* _Problem requirements_:
Search the entries for the word "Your" and pull out each line that has it.

---------- Data ----------

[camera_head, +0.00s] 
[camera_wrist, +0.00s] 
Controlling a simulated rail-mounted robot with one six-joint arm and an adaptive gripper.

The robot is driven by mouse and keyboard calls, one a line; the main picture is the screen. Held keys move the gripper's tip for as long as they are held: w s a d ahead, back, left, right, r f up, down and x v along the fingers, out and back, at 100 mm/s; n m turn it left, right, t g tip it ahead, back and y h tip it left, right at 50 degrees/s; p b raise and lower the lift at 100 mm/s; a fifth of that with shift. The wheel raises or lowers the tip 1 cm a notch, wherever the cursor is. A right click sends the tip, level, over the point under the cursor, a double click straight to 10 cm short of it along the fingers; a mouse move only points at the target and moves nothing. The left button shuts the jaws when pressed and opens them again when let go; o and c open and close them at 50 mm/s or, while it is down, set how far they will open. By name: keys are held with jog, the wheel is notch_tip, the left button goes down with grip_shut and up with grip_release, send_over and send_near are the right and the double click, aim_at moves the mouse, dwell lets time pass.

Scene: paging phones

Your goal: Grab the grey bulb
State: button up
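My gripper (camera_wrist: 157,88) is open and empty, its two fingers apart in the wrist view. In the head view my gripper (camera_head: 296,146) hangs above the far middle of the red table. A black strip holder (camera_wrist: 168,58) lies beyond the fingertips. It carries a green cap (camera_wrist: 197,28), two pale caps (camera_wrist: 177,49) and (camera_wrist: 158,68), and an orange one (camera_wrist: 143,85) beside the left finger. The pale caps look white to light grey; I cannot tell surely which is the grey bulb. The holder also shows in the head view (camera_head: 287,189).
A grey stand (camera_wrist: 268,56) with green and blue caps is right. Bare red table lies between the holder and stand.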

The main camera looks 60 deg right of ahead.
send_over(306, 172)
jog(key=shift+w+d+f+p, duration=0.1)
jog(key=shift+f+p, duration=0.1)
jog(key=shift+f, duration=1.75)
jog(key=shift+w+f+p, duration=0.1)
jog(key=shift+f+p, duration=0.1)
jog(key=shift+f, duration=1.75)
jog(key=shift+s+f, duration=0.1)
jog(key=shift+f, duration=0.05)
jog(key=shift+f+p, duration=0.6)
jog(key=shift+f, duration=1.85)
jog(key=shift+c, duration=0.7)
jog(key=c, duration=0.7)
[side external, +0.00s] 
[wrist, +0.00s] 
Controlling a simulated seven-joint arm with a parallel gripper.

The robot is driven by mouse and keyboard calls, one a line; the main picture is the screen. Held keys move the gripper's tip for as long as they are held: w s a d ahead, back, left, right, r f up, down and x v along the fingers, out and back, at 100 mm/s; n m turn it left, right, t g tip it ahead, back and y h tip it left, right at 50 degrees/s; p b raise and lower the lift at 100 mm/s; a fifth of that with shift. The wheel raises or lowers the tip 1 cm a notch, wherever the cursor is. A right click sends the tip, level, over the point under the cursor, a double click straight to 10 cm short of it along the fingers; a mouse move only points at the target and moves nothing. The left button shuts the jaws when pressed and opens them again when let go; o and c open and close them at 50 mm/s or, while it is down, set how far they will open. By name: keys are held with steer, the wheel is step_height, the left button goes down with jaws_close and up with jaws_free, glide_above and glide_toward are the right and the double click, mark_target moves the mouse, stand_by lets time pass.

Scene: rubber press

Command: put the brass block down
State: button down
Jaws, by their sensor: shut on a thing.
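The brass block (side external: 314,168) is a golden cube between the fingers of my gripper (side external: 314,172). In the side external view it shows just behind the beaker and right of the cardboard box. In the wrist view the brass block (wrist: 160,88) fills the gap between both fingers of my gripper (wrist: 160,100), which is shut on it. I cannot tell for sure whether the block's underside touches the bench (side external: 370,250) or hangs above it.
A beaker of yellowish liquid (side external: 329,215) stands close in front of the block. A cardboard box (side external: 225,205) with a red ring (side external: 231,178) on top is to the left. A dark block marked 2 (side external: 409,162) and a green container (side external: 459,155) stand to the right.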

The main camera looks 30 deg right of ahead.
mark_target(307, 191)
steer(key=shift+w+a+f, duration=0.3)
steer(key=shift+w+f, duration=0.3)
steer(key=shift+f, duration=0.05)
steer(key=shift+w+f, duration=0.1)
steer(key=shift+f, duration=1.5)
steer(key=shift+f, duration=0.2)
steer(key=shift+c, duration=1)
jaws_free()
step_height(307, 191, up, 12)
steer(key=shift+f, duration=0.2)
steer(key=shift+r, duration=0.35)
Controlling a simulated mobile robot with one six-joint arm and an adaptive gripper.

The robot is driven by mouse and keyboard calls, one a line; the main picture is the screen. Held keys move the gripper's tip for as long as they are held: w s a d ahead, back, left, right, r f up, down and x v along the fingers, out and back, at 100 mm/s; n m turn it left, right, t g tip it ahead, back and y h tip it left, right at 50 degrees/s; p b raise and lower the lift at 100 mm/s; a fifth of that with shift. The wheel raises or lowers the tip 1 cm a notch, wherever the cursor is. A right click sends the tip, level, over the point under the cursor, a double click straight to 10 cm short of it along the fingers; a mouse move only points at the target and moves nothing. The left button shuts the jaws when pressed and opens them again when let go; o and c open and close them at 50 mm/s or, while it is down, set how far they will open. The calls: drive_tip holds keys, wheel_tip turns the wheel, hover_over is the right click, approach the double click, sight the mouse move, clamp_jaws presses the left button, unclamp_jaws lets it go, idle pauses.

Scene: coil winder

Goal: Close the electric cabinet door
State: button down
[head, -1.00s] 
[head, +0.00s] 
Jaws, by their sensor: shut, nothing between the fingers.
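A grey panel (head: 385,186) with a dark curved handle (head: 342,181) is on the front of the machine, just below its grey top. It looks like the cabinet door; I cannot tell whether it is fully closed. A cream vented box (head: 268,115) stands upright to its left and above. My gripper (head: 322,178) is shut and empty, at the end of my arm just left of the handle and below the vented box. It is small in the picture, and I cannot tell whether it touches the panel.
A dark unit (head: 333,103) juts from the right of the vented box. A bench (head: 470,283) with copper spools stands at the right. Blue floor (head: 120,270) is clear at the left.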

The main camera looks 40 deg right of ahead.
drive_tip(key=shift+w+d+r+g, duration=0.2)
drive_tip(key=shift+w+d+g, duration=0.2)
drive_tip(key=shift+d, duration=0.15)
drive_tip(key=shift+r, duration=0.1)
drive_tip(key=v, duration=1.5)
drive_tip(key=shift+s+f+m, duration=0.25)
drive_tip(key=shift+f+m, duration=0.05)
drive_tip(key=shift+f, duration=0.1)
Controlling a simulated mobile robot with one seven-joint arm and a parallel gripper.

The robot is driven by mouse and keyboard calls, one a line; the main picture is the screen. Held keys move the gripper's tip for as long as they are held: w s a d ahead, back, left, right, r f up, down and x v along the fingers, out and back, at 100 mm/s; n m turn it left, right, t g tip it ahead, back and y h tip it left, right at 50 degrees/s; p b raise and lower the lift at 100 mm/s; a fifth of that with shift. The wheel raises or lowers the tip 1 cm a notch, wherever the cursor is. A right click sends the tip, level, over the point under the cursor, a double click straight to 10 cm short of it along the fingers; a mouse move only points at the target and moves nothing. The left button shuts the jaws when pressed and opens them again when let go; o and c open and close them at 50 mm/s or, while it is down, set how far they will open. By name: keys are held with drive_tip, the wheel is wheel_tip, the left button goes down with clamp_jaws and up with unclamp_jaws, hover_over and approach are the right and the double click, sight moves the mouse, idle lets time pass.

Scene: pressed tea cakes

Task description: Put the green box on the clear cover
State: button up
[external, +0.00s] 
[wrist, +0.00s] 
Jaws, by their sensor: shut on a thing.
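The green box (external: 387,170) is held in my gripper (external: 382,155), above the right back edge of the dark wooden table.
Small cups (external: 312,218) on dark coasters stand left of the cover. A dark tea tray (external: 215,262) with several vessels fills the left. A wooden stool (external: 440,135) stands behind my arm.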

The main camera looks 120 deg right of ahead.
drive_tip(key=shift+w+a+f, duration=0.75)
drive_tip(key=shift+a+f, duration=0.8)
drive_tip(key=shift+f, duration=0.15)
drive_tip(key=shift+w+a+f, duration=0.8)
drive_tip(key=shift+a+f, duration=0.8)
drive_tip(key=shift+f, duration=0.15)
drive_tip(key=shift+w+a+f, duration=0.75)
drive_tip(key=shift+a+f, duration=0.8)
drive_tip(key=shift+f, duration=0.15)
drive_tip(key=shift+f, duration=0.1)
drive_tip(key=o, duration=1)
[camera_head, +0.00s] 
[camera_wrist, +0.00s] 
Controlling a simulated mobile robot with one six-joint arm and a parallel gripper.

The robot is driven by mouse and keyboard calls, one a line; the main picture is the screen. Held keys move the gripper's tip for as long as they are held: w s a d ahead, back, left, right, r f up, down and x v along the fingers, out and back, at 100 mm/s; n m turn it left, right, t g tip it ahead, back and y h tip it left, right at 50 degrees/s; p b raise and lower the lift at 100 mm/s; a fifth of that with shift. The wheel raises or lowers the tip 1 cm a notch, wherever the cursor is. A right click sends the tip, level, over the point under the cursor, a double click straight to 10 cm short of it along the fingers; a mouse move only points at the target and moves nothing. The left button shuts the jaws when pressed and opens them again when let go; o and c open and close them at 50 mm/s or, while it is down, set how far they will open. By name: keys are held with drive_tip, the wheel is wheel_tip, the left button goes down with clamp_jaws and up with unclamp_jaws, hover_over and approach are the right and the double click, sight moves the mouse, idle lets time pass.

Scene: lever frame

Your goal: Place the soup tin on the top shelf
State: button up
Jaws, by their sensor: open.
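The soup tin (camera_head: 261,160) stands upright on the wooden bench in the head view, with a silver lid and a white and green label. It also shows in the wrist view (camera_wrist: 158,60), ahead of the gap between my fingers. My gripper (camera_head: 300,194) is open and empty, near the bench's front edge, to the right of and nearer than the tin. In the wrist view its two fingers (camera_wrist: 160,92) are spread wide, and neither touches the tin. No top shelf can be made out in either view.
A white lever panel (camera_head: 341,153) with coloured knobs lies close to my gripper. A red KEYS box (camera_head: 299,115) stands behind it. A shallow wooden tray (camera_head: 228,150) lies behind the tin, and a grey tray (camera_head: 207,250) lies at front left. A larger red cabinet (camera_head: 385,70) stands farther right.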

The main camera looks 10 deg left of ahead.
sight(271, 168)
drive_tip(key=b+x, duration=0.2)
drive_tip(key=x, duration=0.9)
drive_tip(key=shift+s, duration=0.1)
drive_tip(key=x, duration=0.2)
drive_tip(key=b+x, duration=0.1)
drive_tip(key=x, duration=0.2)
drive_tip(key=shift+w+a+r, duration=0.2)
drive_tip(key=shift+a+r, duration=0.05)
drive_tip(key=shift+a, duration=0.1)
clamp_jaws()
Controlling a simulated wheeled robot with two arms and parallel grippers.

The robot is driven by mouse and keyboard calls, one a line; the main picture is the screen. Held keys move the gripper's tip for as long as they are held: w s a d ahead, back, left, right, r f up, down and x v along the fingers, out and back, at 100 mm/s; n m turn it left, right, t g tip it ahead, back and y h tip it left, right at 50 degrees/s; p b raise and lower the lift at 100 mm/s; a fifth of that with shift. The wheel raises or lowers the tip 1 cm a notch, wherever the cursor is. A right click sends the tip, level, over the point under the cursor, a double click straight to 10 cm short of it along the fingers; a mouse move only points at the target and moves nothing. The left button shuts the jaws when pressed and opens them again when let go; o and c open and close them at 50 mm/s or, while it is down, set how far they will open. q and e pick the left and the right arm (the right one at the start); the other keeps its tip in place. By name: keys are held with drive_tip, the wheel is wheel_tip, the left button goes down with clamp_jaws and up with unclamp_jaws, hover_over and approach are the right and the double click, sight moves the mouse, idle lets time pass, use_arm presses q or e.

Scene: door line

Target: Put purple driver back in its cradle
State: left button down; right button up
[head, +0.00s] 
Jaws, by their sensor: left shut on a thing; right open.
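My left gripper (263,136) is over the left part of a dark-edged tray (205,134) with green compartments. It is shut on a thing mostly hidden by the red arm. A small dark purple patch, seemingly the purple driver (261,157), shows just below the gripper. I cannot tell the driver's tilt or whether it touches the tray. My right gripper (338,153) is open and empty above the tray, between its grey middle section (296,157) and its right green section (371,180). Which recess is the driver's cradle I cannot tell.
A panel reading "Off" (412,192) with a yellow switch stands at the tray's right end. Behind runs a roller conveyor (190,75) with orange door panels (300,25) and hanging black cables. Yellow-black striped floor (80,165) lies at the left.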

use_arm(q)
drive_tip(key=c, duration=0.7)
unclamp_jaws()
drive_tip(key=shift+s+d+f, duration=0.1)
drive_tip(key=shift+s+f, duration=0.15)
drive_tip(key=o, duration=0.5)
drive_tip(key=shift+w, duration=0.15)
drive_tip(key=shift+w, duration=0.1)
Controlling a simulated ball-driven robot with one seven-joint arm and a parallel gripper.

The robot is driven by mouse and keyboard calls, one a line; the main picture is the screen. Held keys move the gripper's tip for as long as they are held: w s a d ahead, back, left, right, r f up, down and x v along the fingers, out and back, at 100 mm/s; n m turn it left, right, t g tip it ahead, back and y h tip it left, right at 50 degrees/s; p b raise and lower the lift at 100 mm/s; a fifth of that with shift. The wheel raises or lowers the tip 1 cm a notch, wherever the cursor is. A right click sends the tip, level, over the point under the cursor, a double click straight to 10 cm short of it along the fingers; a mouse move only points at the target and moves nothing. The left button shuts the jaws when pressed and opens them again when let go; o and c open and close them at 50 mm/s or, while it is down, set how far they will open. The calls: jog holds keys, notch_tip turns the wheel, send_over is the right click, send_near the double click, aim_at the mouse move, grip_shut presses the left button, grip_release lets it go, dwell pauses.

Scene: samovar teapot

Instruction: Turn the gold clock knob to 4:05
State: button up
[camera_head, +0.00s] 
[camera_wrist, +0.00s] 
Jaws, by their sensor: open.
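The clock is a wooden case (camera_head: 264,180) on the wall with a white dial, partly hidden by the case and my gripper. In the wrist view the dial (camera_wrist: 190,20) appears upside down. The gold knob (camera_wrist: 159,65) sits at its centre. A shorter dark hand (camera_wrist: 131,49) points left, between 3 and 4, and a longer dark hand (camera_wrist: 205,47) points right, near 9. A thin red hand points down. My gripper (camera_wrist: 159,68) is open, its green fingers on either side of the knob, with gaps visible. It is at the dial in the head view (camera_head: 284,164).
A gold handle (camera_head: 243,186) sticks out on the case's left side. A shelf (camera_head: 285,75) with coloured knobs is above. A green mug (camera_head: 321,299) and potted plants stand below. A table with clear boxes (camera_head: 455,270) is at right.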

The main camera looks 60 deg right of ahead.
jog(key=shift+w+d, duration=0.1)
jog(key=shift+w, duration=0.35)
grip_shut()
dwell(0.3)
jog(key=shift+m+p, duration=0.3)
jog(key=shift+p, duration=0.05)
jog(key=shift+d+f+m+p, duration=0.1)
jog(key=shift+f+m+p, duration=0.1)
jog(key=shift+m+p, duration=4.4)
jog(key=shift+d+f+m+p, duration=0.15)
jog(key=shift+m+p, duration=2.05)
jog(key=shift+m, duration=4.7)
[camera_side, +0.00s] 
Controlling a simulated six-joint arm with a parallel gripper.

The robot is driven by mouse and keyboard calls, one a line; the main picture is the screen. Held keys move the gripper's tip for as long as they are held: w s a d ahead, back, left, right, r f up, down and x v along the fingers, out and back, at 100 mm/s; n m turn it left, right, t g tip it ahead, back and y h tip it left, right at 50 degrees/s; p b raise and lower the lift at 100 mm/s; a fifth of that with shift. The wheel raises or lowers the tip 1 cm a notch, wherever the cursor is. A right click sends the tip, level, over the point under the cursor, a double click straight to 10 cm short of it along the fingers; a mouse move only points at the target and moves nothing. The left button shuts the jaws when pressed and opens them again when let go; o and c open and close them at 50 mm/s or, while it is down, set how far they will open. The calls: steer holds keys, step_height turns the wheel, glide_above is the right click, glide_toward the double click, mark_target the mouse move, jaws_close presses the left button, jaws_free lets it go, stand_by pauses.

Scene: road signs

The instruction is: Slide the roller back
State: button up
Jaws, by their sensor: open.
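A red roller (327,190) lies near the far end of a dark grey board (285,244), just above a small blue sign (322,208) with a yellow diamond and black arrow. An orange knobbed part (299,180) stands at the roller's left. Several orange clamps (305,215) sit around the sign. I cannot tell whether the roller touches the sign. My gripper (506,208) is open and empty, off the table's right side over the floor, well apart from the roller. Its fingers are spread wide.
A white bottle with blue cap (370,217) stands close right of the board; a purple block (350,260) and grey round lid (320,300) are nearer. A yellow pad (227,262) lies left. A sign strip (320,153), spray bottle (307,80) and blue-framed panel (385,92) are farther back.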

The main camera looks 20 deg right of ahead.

----------

* _Written solution_:
Your goal: Grab the grey bulb
Your goal: Place the soup tin on the top shelf

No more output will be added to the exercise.